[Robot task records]
========================================

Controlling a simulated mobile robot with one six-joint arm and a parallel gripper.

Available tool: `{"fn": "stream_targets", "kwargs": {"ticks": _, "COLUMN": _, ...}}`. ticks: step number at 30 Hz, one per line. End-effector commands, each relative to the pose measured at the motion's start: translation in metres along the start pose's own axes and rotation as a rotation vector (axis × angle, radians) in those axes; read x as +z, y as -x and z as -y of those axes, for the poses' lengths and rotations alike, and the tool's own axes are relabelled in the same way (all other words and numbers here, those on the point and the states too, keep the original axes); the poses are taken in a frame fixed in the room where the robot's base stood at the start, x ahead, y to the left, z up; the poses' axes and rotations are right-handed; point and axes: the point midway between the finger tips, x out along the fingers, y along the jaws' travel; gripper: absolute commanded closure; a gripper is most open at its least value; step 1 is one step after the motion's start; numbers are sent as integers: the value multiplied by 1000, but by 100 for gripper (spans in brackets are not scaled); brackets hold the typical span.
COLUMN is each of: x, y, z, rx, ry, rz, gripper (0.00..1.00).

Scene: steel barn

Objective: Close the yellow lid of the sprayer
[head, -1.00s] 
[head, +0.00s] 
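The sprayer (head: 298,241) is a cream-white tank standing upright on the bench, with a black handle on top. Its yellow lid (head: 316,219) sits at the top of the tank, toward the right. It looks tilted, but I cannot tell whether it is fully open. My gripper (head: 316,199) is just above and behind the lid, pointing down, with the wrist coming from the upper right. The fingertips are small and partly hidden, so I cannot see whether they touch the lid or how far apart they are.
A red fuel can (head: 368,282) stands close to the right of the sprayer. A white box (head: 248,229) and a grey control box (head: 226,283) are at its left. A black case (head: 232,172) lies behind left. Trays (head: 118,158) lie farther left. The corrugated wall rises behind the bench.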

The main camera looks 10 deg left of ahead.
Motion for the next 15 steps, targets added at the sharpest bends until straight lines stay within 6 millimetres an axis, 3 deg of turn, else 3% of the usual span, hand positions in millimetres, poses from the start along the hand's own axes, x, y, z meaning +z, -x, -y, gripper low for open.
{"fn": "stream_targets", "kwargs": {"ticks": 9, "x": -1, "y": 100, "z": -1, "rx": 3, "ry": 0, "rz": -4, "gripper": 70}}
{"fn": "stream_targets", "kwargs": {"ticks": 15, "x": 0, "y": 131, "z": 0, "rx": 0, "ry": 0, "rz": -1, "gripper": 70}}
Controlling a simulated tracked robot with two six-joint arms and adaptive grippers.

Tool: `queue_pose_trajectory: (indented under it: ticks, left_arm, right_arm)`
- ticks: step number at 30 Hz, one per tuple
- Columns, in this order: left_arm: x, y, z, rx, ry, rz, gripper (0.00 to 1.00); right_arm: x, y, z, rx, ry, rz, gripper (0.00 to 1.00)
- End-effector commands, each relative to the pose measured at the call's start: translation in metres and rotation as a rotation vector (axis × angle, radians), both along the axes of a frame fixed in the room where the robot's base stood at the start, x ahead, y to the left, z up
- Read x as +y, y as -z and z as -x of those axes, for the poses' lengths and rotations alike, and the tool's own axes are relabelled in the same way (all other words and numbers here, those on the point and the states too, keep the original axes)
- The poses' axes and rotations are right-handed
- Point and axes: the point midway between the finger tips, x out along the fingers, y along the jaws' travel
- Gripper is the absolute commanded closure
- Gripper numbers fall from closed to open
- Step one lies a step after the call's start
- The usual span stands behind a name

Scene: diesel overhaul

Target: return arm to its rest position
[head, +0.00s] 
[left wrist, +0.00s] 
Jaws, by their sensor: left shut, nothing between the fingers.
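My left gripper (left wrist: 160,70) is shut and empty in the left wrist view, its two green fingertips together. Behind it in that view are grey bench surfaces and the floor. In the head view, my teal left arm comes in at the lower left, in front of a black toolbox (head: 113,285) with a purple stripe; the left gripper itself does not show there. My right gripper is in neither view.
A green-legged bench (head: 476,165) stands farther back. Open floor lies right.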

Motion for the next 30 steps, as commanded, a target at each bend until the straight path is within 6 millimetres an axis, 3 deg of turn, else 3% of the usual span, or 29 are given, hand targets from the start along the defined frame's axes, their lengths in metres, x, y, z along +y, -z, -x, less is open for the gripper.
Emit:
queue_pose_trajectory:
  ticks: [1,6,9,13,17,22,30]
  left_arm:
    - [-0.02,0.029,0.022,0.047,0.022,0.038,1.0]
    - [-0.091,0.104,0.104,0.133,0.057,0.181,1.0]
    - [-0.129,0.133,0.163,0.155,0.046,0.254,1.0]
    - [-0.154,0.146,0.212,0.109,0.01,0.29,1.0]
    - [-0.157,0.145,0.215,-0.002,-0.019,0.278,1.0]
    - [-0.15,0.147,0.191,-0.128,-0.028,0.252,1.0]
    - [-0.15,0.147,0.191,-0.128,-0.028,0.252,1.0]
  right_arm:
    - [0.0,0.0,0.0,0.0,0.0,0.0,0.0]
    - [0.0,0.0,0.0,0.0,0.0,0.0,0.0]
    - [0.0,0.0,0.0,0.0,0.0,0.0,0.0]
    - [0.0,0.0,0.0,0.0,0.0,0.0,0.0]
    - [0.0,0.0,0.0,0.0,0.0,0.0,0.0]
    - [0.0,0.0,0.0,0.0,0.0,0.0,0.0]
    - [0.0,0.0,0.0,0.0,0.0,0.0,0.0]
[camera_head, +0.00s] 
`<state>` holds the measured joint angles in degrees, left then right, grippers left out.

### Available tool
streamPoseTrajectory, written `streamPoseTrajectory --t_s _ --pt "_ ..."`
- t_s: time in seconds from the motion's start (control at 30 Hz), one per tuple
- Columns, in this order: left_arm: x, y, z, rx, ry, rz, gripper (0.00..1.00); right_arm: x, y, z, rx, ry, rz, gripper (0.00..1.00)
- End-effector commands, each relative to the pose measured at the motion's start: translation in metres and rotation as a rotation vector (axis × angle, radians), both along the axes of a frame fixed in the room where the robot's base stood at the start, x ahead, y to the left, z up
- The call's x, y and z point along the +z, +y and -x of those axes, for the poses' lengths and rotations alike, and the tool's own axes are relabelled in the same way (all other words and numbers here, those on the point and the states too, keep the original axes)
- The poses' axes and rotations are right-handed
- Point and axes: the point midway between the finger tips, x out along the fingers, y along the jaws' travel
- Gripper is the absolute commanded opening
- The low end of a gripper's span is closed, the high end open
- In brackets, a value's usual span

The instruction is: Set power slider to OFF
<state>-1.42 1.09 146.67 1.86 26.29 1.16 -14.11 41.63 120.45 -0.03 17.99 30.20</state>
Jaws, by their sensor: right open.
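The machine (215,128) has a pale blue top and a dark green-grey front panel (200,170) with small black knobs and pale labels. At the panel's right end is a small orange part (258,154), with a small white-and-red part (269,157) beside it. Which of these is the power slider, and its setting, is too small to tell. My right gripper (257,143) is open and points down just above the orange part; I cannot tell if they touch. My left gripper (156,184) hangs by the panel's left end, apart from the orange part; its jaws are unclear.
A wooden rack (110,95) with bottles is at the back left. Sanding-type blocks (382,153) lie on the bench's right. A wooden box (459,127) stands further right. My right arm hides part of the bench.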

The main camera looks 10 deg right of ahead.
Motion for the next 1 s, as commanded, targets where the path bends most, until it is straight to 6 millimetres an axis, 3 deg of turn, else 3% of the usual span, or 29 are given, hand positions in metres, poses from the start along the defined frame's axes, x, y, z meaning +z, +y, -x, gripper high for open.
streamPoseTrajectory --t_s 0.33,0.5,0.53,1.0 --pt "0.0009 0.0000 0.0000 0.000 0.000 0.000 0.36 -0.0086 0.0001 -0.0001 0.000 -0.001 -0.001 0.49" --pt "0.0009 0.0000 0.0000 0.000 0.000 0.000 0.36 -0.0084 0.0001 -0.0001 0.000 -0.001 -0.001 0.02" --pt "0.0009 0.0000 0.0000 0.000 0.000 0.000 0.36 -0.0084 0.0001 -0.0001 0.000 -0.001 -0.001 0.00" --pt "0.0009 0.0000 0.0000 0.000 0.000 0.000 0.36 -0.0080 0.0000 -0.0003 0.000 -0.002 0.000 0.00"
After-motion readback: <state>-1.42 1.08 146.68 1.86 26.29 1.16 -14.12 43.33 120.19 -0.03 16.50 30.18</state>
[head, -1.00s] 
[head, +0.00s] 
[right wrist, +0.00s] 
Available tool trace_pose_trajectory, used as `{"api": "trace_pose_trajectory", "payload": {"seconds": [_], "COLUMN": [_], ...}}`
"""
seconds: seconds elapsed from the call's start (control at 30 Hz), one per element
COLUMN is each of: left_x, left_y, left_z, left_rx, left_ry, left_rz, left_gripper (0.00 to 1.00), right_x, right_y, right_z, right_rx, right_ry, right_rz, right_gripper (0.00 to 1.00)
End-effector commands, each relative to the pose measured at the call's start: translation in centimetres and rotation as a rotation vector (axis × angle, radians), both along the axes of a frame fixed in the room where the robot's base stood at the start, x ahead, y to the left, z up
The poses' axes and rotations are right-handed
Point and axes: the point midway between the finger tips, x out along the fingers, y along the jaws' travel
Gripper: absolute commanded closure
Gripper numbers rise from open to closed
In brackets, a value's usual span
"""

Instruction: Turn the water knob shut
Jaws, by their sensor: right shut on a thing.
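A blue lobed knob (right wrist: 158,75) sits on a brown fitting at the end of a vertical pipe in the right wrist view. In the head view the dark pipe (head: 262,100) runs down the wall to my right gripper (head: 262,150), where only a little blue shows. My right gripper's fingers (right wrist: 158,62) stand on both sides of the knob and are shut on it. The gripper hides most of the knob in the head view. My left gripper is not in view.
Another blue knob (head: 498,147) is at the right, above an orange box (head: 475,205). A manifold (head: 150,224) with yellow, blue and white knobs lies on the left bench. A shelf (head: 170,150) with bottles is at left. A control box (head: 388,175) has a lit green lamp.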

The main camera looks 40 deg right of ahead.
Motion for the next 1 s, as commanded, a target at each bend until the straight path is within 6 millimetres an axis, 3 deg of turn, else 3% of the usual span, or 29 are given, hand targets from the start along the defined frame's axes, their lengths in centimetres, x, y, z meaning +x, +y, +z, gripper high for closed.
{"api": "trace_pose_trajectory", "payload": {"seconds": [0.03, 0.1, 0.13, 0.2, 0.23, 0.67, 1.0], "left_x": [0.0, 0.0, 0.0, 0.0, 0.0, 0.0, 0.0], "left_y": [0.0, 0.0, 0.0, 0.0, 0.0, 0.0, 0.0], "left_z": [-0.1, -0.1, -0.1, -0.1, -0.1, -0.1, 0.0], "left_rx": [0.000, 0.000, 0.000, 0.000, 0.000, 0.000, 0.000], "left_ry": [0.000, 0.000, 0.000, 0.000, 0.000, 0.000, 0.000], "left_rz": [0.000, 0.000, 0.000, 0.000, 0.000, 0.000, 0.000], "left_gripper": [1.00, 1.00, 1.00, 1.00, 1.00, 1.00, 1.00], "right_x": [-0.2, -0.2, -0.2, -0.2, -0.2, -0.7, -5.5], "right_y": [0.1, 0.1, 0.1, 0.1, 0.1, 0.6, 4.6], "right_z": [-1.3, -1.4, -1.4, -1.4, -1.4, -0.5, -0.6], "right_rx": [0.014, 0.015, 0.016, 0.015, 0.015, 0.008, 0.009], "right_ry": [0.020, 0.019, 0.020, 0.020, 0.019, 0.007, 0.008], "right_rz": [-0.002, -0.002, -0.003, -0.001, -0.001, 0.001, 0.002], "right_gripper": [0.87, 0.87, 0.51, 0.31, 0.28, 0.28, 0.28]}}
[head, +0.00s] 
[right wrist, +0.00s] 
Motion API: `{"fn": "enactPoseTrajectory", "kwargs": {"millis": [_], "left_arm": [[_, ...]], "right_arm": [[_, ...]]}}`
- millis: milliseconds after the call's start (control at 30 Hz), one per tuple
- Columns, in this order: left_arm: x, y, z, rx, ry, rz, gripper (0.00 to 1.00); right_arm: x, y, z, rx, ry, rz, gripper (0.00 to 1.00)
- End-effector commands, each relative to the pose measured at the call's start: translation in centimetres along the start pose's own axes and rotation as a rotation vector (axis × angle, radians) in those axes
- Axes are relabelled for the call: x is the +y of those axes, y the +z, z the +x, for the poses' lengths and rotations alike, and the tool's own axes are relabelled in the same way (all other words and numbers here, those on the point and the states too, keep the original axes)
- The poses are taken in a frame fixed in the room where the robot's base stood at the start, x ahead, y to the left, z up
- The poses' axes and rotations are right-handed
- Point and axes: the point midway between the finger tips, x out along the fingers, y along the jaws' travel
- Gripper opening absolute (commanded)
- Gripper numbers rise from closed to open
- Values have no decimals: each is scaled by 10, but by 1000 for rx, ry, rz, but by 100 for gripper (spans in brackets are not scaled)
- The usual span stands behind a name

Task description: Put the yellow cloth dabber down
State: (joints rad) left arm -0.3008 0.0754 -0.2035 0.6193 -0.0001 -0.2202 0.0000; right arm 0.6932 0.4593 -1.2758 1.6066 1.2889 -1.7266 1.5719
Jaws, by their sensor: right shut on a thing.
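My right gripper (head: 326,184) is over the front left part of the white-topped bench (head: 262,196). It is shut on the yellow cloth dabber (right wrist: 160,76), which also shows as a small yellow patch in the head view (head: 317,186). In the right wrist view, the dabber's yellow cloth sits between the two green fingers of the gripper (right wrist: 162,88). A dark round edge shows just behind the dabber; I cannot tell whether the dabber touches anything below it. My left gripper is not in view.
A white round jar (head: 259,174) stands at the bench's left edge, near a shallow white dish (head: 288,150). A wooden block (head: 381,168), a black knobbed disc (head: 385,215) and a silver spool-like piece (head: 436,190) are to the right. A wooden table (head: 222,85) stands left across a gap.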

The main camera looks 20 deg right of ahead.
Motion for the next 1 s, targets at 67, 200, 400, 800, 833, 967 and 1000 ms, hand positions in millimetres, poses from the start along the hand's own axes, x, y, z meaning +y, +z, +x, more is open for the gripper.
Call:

========================================

EXERCISE GOAL: Copy every line of the data that holds the string "main".

TASK RESULT:
The main camera looks 10 deg left of ahead.
The main camera looks 10 deg right of ahead.
The main camera looks 40 deg right of ahead.
The main camera looks 20 deg right of ahead.

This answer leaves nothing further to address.